Monday, November 14, 2005

Processing the whole pack!

During the weekend I found out that the dome flats are "consistent with each other" but not very good to correct the image large scale variations and that the twilight flats are totally bad! They really suck! One flat is not consistent with the next one ... none of them present a good correction to large scale variations of the image ... there's no way you can combine them and make them work.

Solution to be tried: combine the pix-to-pix variation of the dome flats with large scale variation estimated by the science frames themselves. Let's see if it work.

In that sence I started to process the whole package of images ...

Also some bureaucracy to the projects around here ... and a bike flat tire! :-)

2 Comments:

At 2:53 AM, Blogger Hogg said...

There's only one issue: It is possible that some gradients in the science images can be additive, not multiplicative. The SDSS data were bad for several years until we realized that "sky flats" were being contaminated by smooth reflected/scattered light. In principle the additive and multiplicitive components of the mean variations in the science frames can be separated if you have images with a wide variety of exposure times, but in practice this is difficult.

 
At 3:47 PM, Blogger Hogg said...

Thanks for your comments about fossil groups! I am going to read those papers.

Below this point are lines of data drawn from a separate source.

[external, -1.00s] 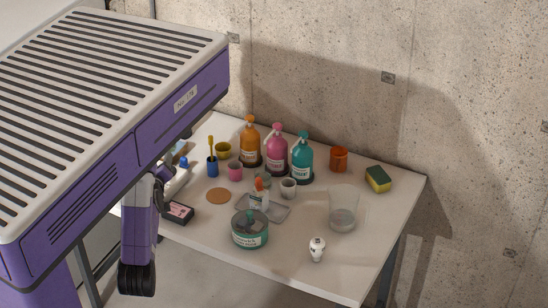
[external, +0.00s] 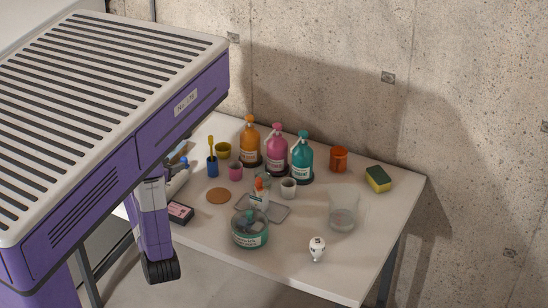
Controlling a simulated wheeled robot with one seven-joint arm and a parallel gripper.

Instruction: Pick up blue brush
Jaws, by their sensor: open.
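I cannot pick out the blue brush with certainty. A small blue cup (external: 212,168) stands at the left of the table, with an upright yellow brush-like thing (external: 211,145) in it or just behind it. A small, partly hidden bluish and tan thing (external: 178,150) shows at the table's left edge, beside my body. My arm (external: 152,225) bends down in front of the table's left side. A pale part of it seems to reach over the table left of the blue cup. My gripper's fingers are hidden behind my body and arm.
Orange (external: 249,145), pink (external: 276,152) and teal (external: 301,160) pump bottles stand at the back. A teal round tub (external: 249,232), a clear cup (external: 342,212) and a white figure (external: 317,247) stand nearer the front. A dark box (external: 180,212) lies near my arm. The right front is mostly bare.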

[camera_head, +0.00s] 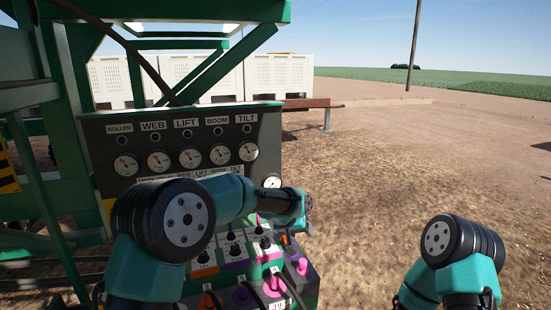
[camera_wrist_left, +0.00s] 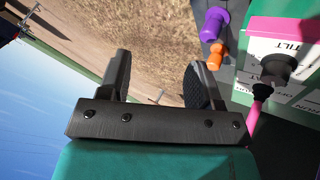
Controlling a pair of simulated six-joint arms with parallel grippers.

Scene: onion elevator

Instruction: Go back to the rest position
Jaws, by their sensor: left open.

Unfortunately, in answer to your question, I don't have a reference. We had to figure it out in SDSS by modifying the large-scale flat (not the small-scale, pixel-to-pixel variations) until we got consistent "overlaps" where ccds ended up overlapping each other in the scan strategy. If you have lots of redundancy in your data you might be able to do this. But it's not easy (and it goes beyond what most astronomers consider for reasonable photometry). My only advice is that if you don't do it, beware gradients with position on your detector, such as subtle color gradients.